« Au sortir de l’enfance, entraîné vers la vérité par un instinct irrésistible, il se dévoua tout entier à ces sciences où elle règne sans partage, et bientôt, il en eut reculé les limites. Si je me bornais à vous citer les problèmes importants qu’il a résolus, les questions épineuses et difficiles qu’il a éclaircies, les méthodes qu’il a inventées ou perfectionnées, les vérités dont il a enrichi le calcul intégral, l’instrument le plus universel et le plus utile que l’esprit humain ait inventé dans les sciences, j’aurais peint un grand géomètre ; mais ces traits lui seraient communs avec d’autres hommes qui ont illustré notre siècle. Ce qui caractérise surtout M. d’Alembert, c’est d’avoir inventé un nouveau calcul nécessaire aux progrès des sciences physiques, tandis que les calculs de Newton et de Leibnitz semblaient avoir atteint le terme des forces de l’esprit humain ; c’est d’avoir saisi dans la nature un principe général et nécessaire, auquel tous les corps sont également assujettis, et qui détermine leurs mouvements ou leurs formes, dès qu’on connaît les forces qui agissent sur leurs éléments ; c’est d’avoir tracé le premier la ligne que l’axe de la Terre décrit dans les Cieux, et calculé les causes qui, en le balançant dans l’Espace, lui font accomplir sa longue période, dont elles conservent la lente et paisible uniformité ; c’est enfin d’avoir illustré son nom par plusieurs de ces grandes découvertes qui survivent aux ouvrages de ceux qui les ont produites, et sont éternelles comme les lois de la nature dont elles ont révélé le secret. (…) Philosophe autant que géomètre, M. d’Alembert sut tirer une partie de sa gloire de ces recherches qui ont été si souvent l’écueil des métaphysiciens, et même des géomètres. Il a, le premier, appris aux mathématiciens à douter des principes du calcul des probabilités, sur lesquels ils appuyaient avec trop de confiance leurs savantes théories. La philosophie lui doit la preuve de cette grande vérité, que les lois de la mécanique sont une suite nécessaire de la nature des corps. Souvent, il a expliqué aux géomètres des paradoxes où le calcul de l’infini les a conduits ; tandis que, développant aux philosophes la nature de l’infini géométrique, il les familiarisait avec cette idée qui étonne toujours notre faiblesse, et l’a si souvent confondue. » (Condorcet, à Paris le 26 février 1784).

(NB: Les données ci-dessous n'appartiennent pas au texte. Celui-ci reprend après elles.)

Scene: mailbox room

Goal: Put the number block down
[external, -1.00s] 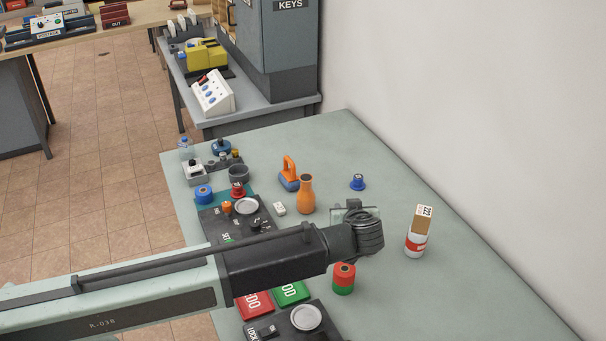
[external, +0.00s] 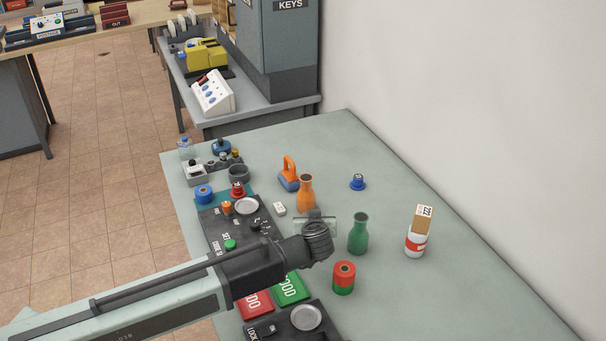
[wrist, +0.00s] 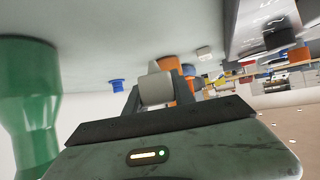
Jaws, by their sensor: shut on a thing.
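My gripper (external: 316,218) is over the table, between the orange vase and the green vase in the external view. In the wrist view my gripper (wrist: 158,84) is shut on a pale grey block (wrist: 154,88), which I take to be the number block. No digits show on its visible face. In the external view the held block is mostly hidden by my wrist, and I cannot tell whether it touches the table.
The green vase (external: 358,234) stands close on the right, the orange vase (external: 306,193) just behind. A red-green cylinder (external: 344,278) is in front. A small white block (external: 279,208) lies left. The table's right side has free room.

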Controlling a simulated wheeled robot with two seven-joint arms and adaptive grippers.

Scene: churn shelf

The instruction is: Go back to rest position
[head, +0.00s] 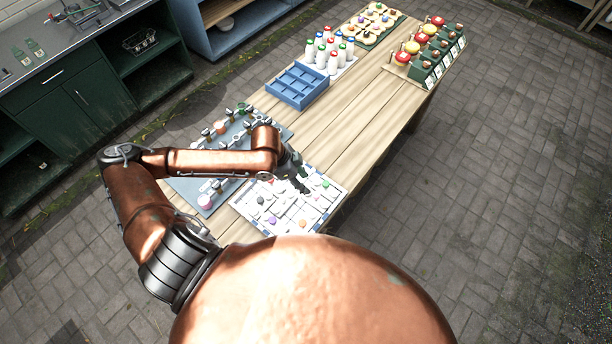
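My left gripper (300,181) is dark and hangs over the white compartment tray (331,207) at the near end of the wooden table. The left arm comes in from the left and bends across the table to it. The fingers are small and dark here, and I cannot tell whether they are open or shut, or whether they touch anything in the tray. My right gripper is not in view.
A grey mat (187,190) with several knobbed items lies left of the tray. Farther along the table (352,115) stand a blue crate (297,87), capped bottles (333,62) and green boxes (428,66). Green cabinets (74,94) stand at the left. Paving (500,180) at the right is clear.

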Cette grande tirade est l’hommage d’un académicien réputé à un véritable génie multitâches du XVIIIe siècle. Si le 16 novembre 2017 sert aujourd’hui d’occasion pour se rappeler le gouvernement combatif de Georges Clemenceau qui a été nommé il y a un siècle, cette date est aussi un autre anniversaire symbolique : le philosophe et mathématicien Jean Le Rond d’Alembert est né il y a trois siècles, le 16 novembre 1717 à Paris.

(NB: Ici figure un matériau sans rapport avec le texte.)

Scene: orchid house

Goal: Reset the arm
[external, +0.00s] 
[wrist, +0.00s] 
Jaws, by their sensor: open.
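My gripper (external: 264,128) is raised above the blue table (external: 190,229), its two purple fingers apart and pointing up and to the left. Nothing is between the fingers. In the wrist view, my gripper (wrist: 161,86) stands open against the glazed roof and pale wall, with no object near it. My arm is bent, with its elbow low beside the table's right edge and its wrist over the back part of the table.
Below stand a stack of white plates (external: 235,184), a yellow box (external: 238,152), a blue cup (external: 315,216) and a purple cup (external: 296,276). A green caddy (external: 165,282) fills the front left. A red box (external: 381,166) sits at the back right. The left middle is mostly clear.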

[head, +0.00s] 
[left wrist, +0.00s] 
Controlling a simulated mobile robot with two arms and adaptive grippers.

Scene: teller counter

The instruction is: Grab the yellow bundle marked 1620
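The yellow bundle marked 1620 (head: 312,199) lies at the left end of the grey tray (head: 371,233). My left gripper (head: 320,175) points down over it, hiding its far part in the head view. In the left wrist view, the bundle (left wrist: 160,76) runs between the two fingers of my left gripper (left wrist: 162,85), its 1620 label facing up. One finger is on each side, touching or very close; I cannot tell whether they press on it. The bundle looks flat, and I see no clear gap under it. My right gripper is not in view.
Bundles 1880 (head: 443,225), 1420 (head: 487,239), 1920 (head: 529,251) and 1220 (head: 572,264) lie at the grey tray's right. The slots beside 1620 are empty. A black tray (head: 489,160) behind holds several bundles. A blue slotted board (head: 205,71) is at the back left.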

Probablement moins connu que Rousseau, Diderot et Montesquieu dans cet éblouissant siècle de Voltaire, le Siècle des Lumières, période particulièrement productive dans le développement intellectuel de l’Europe, tant philosophique et littéraire que scientifique, commençant par Newton et terminant par Lavoisier (la tête coupée),
Fruit d’une liaison "très temporaire", de père (vaguement) inconnu, D’Alembert fut lâché par sa mère et son prénom, Jean Le Rond, provient du saint protecteur de la chapelle de la cathédrale Notre-Dame de Paris où le nourrisson fut abandonné. Son patronyme fut inventé par lui, lorsqu’il s’est inscrit en études supérieures de droit. Il n’a rien d’une noblesse et cela peut faire penser à Voltaire, d’une vingtaine d’années plus âgé que lui, qui, lui aussi, avait "commencé" un nom. Confié à la femme d’un vitrier peu aisé, l’enfant bénéficia secrètement, cependant, de l’attention discrète et de l’aide financière de son véritable père.

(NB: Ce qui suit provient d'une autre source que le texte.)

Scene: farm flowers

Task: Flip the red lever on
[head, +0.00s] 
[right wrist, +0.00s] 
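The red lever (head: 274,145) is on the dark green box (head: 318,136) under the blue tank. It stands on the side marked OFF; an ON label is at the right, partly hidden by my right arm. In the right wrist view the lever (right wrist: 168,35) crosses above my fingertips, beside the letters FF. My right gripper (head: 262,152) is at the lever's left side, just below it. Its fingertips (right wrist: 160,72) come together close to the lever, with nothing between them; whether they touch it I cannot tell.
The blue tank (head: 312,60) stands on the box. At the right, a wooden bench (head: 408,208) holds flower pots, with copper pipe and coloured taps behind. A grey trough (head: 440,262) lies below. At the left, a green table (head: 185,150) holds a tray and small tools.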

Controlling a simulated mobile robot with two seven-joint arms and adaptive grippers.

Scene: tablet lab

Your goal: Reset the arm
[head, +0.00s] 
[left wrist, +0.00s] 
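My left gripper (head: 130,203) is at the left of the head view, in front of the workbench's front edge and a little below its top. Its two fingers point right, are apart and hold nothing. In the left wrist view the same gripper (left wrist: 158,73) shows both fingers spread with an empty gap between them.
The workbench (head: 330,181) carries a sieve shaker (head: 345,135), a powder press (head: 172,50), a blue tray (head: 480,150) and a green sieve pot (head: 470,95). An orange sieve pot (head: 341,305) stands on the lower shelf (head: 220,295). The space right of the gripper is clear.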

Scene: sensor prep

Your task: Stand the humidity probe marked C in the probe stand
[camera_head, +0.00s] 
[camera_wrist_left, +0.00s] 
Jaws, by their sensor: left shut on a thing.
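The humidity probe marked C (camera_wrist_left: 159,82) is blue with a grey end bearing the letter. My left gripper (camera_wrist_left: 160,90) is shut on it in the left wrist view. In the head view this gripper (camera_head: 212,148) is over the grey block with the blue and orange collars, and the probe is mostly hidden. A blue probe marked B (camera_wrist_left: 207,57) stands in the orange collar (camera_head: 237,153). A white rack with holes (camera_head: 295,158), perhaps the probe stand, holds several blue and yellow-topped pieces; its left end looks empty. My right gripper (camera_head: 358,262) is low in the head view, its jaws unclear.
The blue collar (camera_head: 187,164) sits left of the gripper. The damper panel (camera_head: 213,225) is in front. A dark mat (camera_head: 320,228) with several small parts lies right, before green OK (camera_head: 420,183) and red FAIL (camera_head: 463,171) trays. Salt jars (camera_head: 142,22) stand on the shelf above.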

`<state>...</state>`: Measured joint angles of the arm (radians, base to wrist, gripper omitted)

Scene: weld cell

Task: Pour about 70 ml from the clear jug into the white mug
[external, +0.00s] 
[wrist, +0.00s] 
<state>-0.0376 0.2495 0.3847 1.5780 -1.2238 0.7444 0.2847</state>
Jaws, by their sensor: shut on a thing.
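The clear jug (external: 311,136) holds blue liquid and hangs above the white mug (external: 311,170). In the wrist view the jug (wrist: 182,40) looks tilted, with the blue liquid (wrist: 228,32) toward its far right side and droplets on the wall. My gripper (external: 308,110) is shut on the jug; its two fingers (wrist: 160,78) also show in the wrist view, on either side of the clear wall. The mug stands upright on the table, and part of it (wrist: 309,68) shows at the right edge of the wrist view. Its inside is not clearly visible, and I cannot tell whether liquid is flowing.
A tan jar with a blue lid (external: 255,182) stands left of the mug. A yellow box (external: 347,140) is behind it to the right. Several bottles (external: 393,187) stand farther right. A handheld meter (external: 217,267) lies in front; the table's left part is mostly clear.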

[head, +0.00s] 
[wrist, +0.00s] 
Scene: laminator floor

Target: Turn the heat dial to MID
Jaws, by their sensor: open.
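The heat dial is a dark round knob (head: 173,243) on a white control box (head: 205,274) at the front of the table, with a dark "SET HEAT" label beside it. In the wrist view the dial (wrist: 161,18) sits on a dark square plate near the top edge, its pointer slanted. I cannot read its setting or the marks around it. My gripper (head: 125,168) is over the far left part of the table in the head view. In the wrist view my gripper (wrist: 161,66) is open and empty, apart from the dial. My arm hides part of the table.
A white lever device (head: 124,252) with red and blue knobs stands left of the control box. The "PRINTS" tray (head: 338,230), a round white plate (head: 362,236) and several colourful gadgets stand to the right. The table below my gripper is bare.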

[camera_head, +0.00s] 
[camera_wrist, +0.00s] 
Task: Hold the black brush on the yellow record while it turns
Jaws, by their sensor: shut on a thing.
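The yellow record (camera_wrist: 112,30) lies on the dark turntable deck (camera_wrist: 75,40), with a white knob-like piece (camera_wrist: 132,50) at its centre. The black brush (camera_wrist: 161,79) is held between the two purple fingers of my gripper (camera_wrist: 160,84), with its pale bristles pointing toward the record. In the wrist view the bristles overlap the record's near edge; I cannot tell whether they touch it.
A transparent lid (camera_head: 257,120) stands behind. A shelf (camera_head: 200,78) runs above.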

Après de brillantes études au cours desquelles il étonna ses professeurs pour son intelligence, sa capacité à acquérir les langues anciennes et sa capacité à disserter (il commenta l’Épître de saint Paul à l’âge de 16 ans), D’Alembert fit des études de droit pour devenir avocat en 1738, il avait alors 20 ans. Mais c’était un métier un peu ennuyeux pour lui dont l’esprit de curiosité était tourné vers de nombreux savoirs très différents. Il fit aussi des études de médecine, puis de mathématiques. Ce fut dans les mathématiques que son esprit allait le mieux s’épanouir, et dont les travaux sont encore utiles de nos jours.
La précocité est peut-être allée de pair avec une certaine audace. À 21 ans, il est allé expliquer aux membres de l’Académie (royale) des sciences de Paris quelques rudiments de mathématiques qu’il avait lui-même mis en forme. Deux ans plus tard, le 29 mai 1741, après une publication sur la mécanique des fluides, une autre sur la réfraction des corps solides et une autre sur le calcul intégral, il fut admis membre adjoint de cette académie, dans la section d’astronomie, puis associé géomètre en 1746 (et membre titulaire seulement en 1765). En 1746, il intégra aussi l’Académie de Berlin, dont il a refusé plus tard, en 1759, la présidence au roi de Prusse Frédéric II (1712-1786), pour la succession de Maupertuis (1698-1759), son premier président fut Leibniz (1646-1716).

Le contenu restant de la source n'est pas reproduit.